YOUR GOAL:
Copy out the listing that follows exactly, dropping every picture.

SUPPLIED RECORDS:

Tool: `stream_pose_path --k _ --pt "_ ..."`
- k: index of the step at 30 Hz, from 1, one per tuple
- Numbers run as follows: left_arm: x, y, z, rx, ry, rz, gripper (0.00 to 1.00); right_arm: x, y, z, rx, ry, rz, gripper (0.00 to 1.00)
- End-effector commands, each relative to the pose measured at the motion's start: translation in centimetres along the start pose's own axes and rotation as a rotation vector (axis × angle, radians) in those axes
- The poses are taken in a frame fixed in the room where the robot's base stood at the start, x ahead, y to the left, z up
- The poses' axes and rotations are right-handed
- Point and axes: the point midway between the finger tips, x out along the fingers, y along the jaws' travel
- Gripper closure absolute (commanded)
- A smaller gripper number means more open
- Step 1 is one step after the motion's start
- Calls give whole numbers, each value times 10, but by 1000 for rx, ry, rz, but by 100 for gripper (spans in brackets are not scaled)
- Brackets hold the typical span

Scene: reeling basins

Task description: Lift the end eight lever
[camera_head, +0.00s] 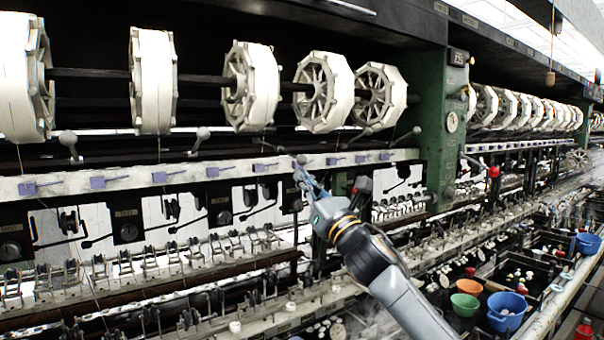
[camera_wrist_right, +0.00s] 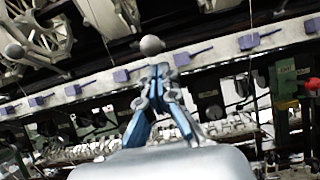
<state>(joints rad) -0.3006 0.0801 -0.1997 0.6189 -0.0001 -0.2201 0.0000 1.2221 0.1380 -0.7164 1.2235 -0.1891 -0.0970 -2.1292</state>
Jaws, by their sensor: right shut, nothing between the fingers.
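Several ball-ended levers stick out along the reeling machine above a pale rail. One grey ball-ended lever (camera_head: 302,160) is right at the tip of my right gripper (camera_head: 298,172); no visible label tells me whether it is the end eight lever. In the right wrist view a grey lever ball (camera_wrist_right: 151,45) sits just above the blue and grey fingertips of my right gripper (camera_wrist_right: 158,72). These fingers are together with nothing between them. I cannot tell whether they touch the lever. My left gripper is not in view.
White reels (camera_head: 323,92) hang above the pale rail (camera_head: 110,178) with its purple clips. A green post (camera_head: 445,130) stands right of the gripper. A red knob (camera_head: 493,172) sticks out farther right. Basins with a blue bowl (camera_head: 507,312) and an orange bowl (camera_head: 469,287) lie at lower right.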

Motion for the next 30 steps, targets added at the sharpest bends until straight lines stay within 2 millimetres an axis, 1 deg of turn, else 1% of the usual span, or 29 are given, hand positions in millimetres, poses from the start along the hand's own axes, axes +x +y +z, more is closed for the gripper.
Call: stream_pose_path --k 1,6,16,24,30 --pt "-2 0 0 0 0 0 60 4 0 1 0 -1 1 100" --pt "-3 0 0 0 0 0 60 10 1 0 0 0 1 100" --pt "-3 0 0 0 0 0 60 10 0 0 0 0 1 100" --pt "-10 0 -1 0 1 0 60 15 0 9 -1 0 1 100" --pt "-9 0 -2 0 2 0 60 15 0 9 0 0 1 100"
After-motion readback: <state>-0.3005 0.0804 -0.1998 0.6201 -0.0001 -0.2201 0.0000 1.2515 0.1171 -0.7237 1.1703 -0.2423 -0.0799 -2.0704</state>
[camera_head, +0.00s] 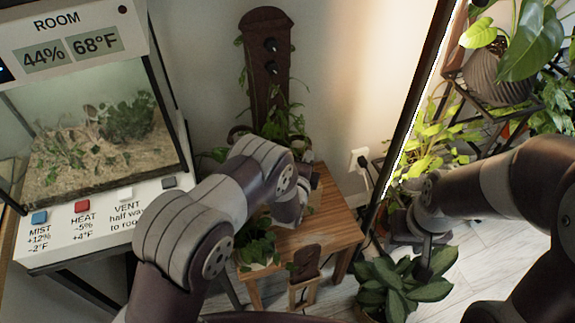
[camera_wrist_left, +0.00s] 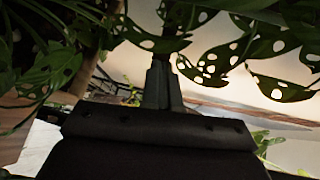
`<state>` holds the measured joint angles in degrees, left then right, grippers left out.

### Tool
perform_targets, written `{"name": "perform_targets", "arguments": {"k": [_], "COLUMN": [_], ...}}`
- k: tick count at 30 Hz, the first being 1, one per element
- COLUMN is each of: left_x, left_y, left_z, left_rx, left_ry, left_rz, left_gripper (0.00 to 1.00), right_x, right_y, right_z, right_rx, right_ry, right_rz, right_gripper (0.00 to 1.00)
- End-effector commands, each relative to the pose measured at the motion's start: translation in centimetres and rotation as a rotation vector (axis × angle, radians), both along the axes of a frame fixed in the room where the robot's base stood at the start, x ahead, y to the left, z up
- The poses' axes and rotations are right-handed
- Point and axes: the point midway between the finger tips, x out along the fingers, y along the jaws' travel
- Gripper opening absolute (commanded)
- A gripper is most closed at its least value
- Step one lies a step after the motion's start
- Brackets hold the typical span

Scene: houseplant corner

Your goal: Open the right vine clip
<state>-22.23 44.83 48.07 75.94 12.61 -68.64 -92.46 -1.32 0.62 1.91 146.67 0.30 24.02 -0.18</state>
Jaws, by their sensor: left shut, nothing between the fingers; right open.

THE RESULT:
Tool: `stream_pose_path --k _ --pt "_ ..."`
- k: index of the step at 30 Hz, from 1, one per tuple
- Numbers run as follows: left_arm: x, y, z, rx, ry, rz, gripper (0.00 to 1.00); right_arm: x, y, z, rx, ry, rz, gripper (0.00 to 1.00)
- End-effector commands, each relative to the pose measured at the motion's start: translation in centimetres along the start pose's own axes and rotation as a rotation vector (axis × angle, radians) in those axes
- The poses are taken in a frame fixed in the room where the robot's base stood at the start, x ahead, y to the left, z up
- The poses' axes and rotations are right-handed
- Point and axes: the point midway between the finger tips, x out along the fingers, y along the jaws' travel
- Gripper closure absolute (commanded)
- A smaller gripper number means more open
- Step 1 is one step after the motion's start
- Calls give whole numbers, each value times 10, but by 1000 for rx, ry, rz, but by 100 for gripper (spans in brackets are not scaled)
- Brackets hold the typical span

Scene: reeling basins

Task description: Lift the end eight lever
[camera_head, +0.00s] 
[camera_wrist_right, +0.00s] 
<state>(joints rad) -0.3006 0.0801 -0.1997 0.6189 -0.0001 -0.2201 0.0000 1.2221 0.1380 -0.7164 1.2235 -0.1891 -0.0970 -2.1292</state>
Jaws, by their sensor: right shut, nothing between the fingers.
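Several ball-ended levers stick out along the reeling machine above a pale rail. One grey ball-ended lever (camera_head: 302,160) is right at the tip of my right gripper (camera_head: 298,172); no visible label tells me whether it is the end eight lever. In the right wrist view a grey lever ball (camera_wrist_right: 151,45) sits just above the blue and grey fingertips of my right gripper (camera_wrist_right: 158,72). These fingers are together with nothing between them. I cannot tell whether they touch the lever. My left gripper is not in view.
White reels (camera_head: 323,92) hang above the pale rail (camera_head: 110,178) with its purple clips. A green post (camera_head: 445,130) stands right of the gripper. A red knob (camera_head: 493,172) sticks out farther right. Basins with a blue bowl (camera_head: 507,312) and an orange bowl (camera_head: 469,287) lie at lower right.

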Motion for the next 30 steps, targets added at the sharpest bends until straight lines stay within 2 millimetres an axis, 1 deg of turn, else 1% of the usual span, or 29 are given, hand positions in millimetres, poses from the start along the hand's own axes, axes +x +y +z, more is closed for the gripper.
Call: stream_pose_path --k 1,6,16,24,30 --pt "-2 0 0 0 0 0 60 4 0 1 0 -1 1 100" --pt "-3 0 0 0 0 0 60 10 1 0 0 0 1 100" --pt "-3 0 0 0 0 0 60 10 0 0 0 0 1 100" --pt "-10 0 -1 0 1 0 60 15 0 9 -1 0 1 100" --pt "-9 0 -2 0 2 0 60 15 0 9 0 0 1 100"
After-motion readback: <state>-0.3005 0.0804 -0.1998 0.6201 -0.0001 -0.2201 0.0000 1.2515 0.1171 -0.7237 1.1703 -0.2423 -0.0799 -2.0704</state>
[camera_head, +0.00s] 
[camera_wrist_left, +0.00s] 
`<state>` holds the measured joint angles in degrees, left then right, grippers left out.

### Tool
perform_targets, written `{"name": "perform_targets", "arguments": {"k": [_], "COLUMN": [_], ...}}`
- k: tick count at 30 Hz, the first being 1, one per element
- COLUMN is each of: left_x, left_y, left_z, left_rx, left_ry, left_rz, left_gripper (0.00 to 1.00), right_x, right_y, right_z, right_rx, right_ry, right_rz, right_gripper (0.00 to 1.00)
- End-effector commands, each relative to the pose measured at the motion's start: translation in centimetres and rotation as a rotation vector (axis × angle, radians), both along the axes of a frame fixed in the room where the robot's base stood at the start, x ahead, y to the left, z up
- The poses' axes and rotations are right-handed
- Point and axes: the point midway between the finger tips, x out along the fingers, y along the jaws' travel
- Gripper opening absolute (commanded)
- A gripper is most closed at its least value
- Step one lies a step after the motion's start
- Brackets hold the typical span

Scene: houseplant corner

Your goal: Open the right vine clip
<state>-22.23 44.83 48.07 75.94 12.61 -68.64 -92.46 -1.32 0.62 1.91 146.67 0.30 24.02 -0.18</state>
Jaws, by their sensor: left shut, nothing between the fingers; right open.

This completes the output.